**Data shown**
··········
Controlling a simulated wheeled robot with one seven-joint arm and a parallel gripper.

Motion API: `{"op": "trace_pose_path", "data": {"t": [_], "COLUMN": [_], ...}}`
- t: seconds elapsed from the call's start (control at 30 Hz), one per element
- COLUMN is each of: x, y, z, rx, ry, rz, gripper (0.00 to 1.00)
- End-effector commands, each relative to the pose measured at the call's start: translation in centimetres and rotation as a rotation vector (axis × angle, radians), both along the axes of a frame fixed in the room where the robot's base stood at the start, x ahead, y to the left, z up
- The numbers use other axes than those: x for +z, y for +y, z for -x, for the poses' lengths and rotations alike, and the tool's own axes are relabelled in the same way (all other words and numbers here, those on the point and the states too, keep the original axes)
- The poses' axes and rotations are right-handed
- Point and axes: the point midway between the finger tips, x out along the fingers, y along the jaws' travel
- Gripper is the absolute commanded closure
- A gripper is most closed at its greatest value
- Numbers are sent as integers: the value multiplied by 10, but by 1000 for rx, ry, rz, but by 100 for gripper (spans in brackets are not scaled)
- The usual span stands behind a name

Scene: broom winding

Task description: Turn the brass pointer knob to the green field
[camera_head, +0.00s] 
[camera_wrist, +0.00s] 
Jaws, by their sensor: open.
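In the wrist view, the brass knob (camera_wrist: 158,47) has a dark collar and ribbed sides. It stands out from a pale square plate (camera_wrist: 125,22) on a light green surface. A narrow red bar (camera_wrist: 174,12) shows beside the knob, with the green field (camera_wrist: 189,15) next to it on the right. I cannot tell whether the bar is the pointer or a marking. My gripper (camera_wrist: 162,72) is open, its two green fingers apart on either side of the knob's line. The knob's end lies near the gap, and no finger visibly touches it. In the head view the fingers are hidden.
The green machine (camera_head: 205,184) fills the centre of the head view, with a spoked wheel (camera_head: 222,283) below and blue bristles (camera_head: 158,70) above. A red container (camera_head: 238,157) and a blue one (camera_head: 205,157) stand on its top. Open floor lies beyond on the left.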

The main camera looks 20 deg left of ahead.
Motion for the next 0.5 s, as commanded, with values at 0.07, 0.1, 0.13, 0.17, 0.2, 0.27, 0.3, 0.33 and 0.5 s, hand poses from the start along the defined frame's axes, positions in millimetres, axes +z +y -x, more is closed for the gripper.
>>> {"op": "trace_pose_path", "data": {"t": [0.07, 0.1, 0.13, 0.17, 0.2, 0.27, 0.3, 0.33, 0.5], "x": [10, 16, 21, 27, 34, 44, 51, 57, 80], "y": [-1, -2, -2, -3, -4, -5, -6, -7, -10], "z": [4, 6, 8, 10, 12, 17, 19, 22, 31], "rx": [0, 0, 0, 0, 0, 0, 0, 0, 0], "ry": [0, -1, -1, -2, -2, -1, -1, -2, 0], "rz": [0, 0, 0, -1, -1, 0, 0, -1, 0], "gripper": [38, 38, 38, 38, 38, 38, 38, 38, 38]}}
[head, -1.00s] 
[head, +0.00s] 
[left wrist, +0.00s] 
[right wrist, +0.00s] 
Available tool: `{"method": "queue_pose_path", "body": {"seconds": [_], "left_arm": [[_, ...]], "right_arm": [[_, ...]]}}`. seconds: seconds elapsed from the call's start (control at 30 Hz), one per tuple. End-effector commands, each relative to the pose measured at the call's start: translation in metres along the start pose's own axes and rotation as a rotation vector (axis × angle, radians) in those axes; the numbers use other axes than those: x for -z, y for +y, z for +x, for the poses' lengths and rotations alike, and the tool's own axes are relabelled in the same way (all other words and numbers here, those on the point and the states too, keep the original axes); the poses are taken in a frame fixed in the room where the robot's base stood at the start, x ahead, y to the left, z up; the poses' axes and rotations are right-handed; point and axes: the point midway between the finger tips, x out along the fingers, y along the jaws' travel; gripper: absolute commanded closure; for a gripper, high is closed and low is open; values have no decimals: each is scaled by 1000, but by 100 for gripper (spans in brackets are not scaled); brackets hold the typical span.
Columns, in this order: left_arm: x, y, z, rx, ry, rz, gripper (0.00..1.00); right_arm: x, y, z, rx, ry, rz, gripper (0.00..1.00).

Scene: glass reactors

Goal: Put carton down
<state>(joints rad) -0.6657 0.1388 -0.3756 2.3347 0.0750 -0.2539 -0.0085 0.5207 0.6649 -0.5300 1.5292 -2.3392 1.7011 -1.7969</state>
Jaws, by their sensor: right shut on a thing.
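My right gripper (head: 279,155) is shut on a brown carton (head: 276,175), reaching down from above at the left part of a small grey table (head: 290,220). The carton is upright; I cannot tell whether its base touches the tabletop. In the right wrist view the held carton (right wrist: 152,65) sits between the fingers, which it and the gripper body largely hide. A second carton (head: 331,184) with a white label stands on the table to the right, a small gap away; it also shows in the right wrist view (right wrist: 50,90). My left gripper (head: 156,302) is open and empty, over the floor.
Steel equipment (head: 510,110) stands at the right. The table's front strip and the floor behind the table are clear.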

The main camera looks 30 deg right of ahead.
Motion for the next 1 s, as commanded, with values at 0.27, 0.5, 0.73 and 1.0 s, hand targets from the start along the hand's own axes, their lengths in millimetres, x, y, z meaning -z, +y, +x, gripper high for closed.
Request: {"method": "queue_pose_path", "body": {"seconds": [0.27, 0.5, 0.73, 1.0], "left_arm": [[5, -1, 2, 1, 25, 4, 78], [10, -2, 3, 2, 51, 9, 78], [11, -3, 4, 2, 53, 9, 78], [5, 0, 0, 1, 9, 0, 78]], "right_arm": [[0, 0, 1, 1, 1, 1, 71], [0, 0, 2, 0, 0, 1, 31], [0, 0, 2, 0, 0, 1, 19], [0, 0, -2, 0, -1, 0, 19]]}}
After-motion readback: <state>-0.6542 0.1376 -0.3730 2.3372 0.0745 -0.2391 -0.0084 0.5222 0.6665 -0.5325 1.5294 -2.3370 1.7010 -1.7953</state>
··········
**Goal**
In the listing above, find the line with "- COLUMN is" and the line with "[camera_wrist, +0.00s]". Output those two lines and every line between them, exactly as written.

**Written solution**
- COLUMN is each of: x, y, z, rx, ry, rz, gripper (0.00 to 1.00)
- End-effector commands, each relative to the pose measured at the call's start: translation in centimetres and rotation as a rotation vector (axis × angle, radians), both along the axes of a frame fixed in the room where the robot's base stood at the start, x ahead, y to the left, z up
- The numbers use other axes than those: x for +z, y for +y, z for -x, for the poses' lengths and rotations alike, and the tool's own axes are relabelled in the same way (all other words and numbers here, those on the point and the states too, keep the original axes)
- The poses' axes and rotations are right-handed
- Point and axes: the point midway between the finger tips, x out along the fingers, y along the jaws' travel
- Gripper is the absolute commanded closure
- A gripper is most closed at its greatest value
- Numbers are sent as integers: the value multiplied by 10, but by 1000 for rx, ry, rz, but by 100 for gripper (spans in brackets are not scaled)
- The usual span stands behind a name

Scene: broom winding

Task description: Turn the brass pointer knob to the green field
[camera_head, +0.00s] 
[camera_wrist, +0.00s] 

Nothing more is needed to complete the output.